William and Mary had Backdrop Club, a student-run musical that closed every year without assistance from the faculty and staff. By tradition, they performed an original script by an older student every other year. It now occurs to me that if I had had any discipline it should have been my play senior year. Hmm, one more thing to feel guilty about. That's another story.
I was in the 1972 production, "Magic." You have never heard of it. It was very modern, a blocky set with platforms and ramps, intense colored lighting, an unclear plot, and many of us running around in glitter and leotards striking dramatic poses. Some of us had no lines, yet the director was very concerned with spending a lot of rehearsal time with us, making sure we got it right, because we were "psychological scenery," and our contribution was crucial to the play. There was no other scenery, so I guess we were left holding the bag. We did get to sing and dance as the chorus as well. At the time, I thought he was just being polite to keep us from quitting in boredom, but I came to understand he really meant it. These weird gestures were supposed to drive the action. My angry and angular pose on the high platform stage right was supposed to "frame and explain" Lindell's limp, collapsed heap on the floor stage left. It was an era when we believed such subtle things that audiences would never notice in a hundred viewings were somehow working on them subconsciously, heightening the effect of the banal songs and dialogue.
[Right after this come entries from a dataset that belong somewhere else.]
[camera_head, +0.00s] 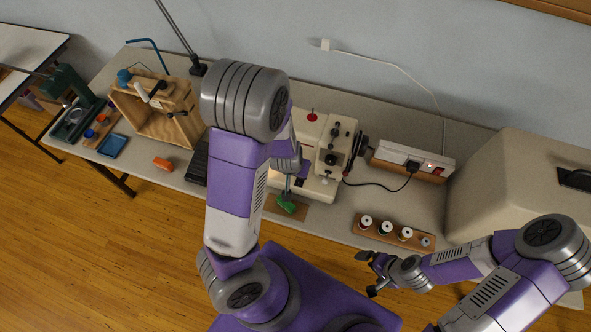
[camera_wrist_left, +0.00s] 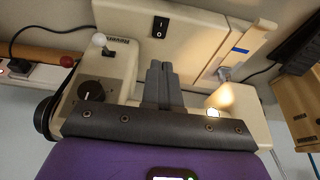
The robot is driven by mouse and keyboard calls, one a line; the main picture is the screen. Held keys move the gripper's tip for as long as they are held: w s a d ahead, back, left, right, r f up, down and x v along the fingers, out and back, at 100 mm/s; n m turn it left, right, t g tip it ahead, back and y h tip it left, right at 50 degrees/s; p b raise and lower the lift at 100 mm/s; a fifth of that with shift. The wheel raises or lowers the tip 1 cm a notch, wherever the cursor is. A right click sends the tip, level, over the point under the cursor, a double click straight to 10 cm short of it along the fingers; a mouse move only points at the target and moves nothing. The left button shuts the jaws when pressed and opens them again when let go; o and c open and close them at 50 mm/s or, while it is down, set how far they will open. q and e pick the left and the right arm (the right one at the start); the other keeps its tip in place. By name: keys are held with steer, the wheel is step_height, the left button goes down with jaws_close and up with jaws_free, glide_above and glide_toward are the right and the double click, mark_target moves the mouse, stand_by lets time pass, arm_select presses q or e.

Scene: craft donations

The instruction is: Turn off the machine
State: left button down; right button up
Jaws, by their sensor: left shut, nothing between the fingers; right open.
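The cream sewing machine (camera_head: 329,150) stands on the table, partly hidden by my left arm in the head view. In the left wrist view its body (camera_wrist_left: 200,40) fills the middle. A black rocker switch (camera_wrist_left: 160,27) marked I and O is on it, just beyond the fingertips and visibly uncovered. A lamp (camera_wrist_left: 213,112) glows on the machine, and a black dial (camera_wrist_left: 91,91) sits to the left. My left gripper (camera_wrist_left: 158,68) is shut and empty, pointing toward the switch; contact cannot be told. My right gripper (camera_head: 367,273) is open and empty, in front of the table.
A power strip (camera_head: 393,151) with a black plug and lit red switch lies right of the machine. A spool rack (camera_head: 371,233) is at the table's front edge. A large beige cover (camera_head: 510,190) stands at right. A wooden box (camera_head: 150,122) stands at left.

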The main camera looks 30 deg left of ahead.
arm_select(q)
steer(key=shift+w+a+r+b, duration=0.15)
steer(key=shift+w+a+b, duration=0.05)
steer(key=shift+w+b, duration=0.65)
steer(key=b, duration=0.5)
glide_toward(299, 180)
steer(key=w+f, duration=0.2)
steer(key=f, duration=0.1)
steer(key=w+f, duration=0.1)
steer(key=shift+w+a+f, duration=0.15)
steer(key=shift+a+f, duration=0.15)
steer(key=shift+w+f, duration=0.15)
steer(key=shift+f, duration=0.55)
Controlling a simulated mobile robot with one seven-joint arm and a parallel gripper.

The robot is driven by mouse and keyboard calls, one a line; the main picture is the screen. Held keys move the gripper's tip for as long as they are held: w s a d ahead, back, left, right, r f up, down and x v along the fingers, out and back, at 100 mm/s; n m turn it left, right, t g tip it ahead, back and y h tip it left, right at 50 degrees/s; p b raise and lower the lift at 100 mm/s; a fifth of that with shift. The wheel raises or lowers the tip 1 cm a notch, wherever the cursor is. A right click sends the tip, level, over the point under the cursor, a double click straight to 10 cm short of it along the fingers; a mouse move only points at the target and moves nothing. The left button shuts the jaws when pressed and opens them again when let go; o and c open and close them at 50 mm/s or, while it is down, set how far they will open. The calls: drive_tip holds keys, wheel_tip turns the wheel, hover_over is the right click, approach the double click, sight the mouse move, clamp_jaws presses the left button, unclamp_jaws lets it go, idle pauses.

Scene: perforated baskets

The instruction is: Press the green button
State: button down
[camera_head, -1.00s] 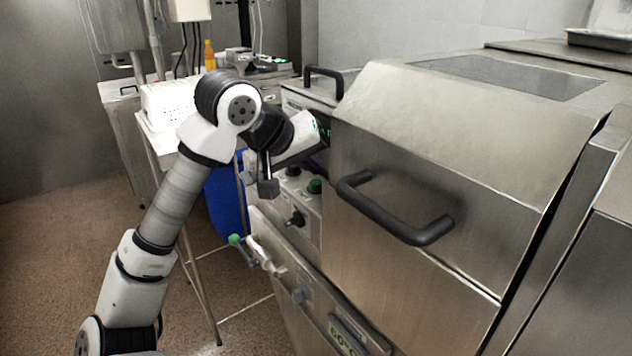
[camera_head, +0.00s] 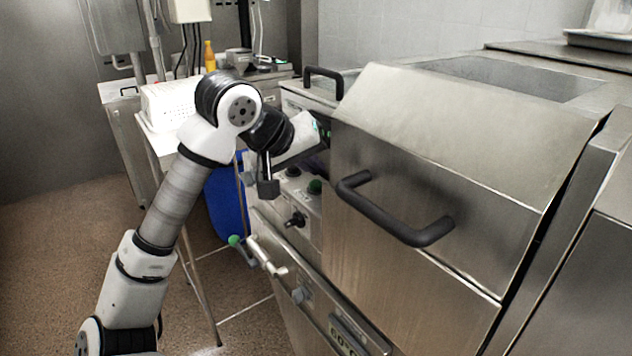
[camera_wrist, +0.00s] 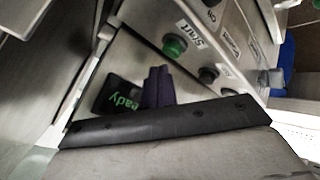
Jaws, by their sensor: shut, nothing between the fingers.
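The green button (camera_head: 314,186) sits on the front control panel of the steel machine, below and right of my wrist in the head view. In the wrist view the green button (camera_wrist: 174,45) is beside a label reading "Start". My gripper (camera_wrist: 158,72) shows there as dark fingers close together, empty, below and a little left of the button in the picture. I see a gap between the fingers and the button in that view.
A dark display reading "Ready" (camera_wrist: 118,95) is next to my fingers. A black button (camera_wrist: 208,74) is beside the green one. The hood's black handle (camera_head: 395,212) juts out right of the panel. A green-tipped lever (camera_head: 235,241) sticks out below. White baskets (camera_head: 168,104) stand behind my arm.

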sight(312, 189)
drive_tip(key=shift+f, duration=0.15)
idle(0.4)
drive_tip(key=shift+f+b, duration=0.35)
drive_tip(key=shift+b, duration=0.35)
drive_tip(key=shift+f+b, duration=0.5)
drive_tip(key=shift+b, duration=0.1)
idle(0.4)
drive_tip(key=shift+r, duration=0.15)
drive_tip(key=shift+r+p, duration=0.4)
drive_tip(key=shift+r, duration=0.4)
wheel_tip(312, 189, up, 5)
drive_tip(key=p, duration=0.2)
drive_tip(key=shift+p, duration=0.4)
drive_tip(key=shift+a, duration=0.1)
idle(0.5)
Which I still remember.
However, I was both broad-shouldered and slender then and looked great in a leotard, so it wasn't a complete loss.
I thought I was going to be free of the whole concept forever, but watched my granddaughter performing in "Dear Edwina" at the middle school this week, and there it was again. There was no painted scenery, there were students across the back as the scenes shifted, striking poses. It's like one of those fires that looks like it's out, but a series of tree roots is smoldering underneath and it all comes up in conflagration two weeks later.
2 comments:
Is that an occupational risk of directors who have to get all the details right? Chronic detail-itis?
As with other professions, it may signal someone who has lost control of the major things and is retreating to ones he thinks he can stay on top of. Bureaucrats in my department used to get that way when they could no longer keep up with the actual work.